A Sense of Accomplishment

Schematic of a Galilean telescope. Source: Wikipedia.

Data are “facts given or granted”. They can be distinguished from the facts that have to be established by your analysis. But we mustn’t forget that the data were themselves by no means easy to gather. Once we have our data, we can take them for granted in our analysis, but they first had to be wrung from experience through our procedures. We explain those procedures in our methods section so that our reader may come to trust us.

Many years ago, as a young philosopher learning about the social sciences, I was speaking to a fellow doctoral student about his research. I don’t remember what his research question was, except that it had something to do with “knowledge management” and that he was approaching it as an empirical problem. What I remember very clearly is how he talked about the survey questionnaire he had designed; he called it a “measuring instrument”. He had taken something that, for me, was an abstract and subtle phenomenon (knowledge) and turned it into something that could be measured. The answers to the questions on his survey (whether yes/no or on a scale) would give him data points for analysis. These data points would become facts he could take for granted, and on their basis he would establish his conclusions.

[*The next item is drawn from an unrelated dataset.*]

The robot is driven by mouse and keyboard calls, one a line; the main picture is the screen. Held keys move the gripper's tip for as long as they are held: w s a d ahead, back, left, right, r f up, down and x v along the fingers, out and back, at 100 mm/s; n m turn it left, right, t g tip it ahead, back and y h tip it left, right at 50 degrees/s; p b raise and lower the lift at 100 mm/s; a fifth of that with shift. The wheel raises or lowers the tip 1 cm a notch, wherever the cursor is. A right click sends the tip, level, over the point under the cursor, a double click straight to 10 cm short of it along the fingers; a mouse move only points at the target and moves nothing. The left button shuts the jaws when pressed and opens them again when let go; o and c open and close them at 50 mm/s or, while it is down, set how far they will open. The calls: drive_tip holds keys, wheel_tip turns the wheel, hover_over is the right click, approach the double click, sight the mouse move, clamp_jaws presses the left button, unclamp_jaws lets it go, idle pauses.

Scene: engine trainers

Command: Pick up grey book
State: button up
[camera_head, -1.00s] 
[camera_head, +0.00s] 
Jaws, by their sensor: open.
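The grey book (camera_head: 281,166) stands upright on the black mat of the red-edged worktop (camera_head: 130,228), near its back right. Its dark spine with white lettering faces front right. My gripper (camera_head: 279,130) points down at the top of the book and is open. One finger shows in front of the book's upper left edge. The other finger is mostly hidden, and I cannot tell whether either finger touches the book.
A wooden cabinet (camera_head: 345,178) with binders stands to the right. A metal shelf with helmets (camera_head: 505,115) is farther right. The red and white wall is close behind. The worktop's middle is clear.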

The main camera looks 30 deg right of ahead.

“Some Huxley or Haldane,” said Ezra Pound, “has remarked that in inventing the telescope Galileo had to commit a definite technical victory over materials.” He had to design and construct a “measuring instrument” to make his observations. But as has been pointed out by philosophers and historians of science for some time, his data were not immediately trusted by his fellow astronomers. He had to explain how the instrument worked before they would believe that what they were seeing through it were really, say, the phases of Venus as it circled the sun, not the Earth. He had to get them to understand how his equipment worked before they would grant him his facts. He had to commit a rhetorical victory too, we might say.

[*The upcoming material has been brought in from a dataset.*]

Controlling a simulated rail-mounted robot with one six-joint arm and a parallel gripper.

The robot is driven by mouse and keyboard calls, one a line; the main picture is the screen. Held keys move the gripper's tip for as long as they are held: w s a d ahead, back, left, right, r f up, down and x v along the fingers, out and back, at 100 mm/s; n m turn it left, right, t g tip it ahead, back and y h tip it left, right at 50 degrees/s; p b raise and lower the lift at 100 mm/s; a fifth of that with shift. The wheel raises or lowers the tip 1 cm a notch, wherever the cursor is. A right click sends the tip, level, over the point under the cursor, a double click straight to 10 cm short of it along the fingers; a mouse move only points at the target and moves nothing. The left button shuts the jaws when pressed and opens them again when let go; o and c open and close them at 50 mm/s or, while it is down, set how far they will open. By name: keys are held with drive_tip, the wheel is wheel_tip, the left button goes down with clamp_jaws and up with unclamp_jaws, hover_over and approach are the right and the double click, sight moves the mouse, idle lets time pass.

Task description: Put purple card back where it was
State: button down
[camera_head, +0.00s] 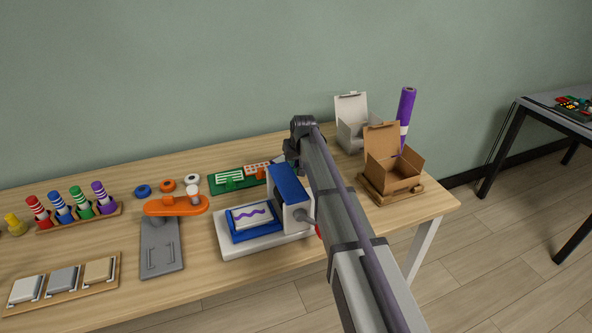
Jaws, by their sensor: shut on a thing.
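A white card with a purple wavy line (252,215) lies in the blue frame (236,234) of a white-based press (226,246) at the middle of the table. I cannot tell whether it is the purple card of the task. My arm reaches up from the bottom right and bends down above the back of the table. Only a dark part of my gripper (291,153) shows beside the arm, behind the press. It is shut on a thing, but the arm hides the fingertips and what they hold.
A green board (235,180) lies behind the press. An orange stand (174,207) and several striped tubes stand to the left. An open cardboard box (393,178), a white box (351,105) and a purple roll (405,112) stand at the right end.

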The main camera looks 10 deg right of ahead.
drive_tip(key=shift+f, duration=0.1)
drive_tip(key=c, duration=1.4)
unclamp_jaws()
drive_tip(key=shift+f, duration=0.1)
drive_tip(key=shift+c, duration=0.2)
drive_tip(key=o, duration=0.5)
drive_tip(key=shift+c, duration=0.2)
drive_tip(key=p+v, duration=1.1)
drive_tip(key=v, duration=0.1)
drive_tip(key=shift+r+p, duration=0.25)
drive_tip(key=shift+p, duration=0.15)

In your discipline, the methods you are using are probably well-established. You are using semi-structured interviews, or participant observation, or survey questionnaires, or archival documents, or you’re pulling data from trusted databases. (Need I emphasize that it’s called a data-base? A source of facts that can be taken for granted.) Your readers understand what you are talking about when you describe what you did. They will have a good sense of what sort of material you were working with in your analysis after you tell them that you conducted, recorded, and transcribed 27 two-hour semi-structured interviews. They’ve done this sort of work themselves so they know what you were looking at when you were “coding” them, just as an astronomer knows what it’s like to look through a telescope.

Of course, your peers also know what can go wrong. They know that even very good scientists can make mistakes, both in their collection of the data or in their analysis of it. So you have to demonstrate an awareness of the “sources of error”. You have to assure the reader that you did everything you could not to fall into traps that are familiar to them. These days, you may even have to persuade them that you did not abuse your “degrees of freedom”. The whole point of having data is that they can be taken for granted, so you don’t want there to be any doubt about how you came into possession of them. You want the reader to be able to trust you. The reader wants to be able to trust you.

It is precisely because you must be able to take your data for “given” that you can’t take your reader’s trust for granted. It’s hard work to make credible measurements and observations of a complicated reality. You must tell your reader that you did that work and that you understand its importance. A good method is no mean feat. Your methods section should be written with a sense of accomplishment.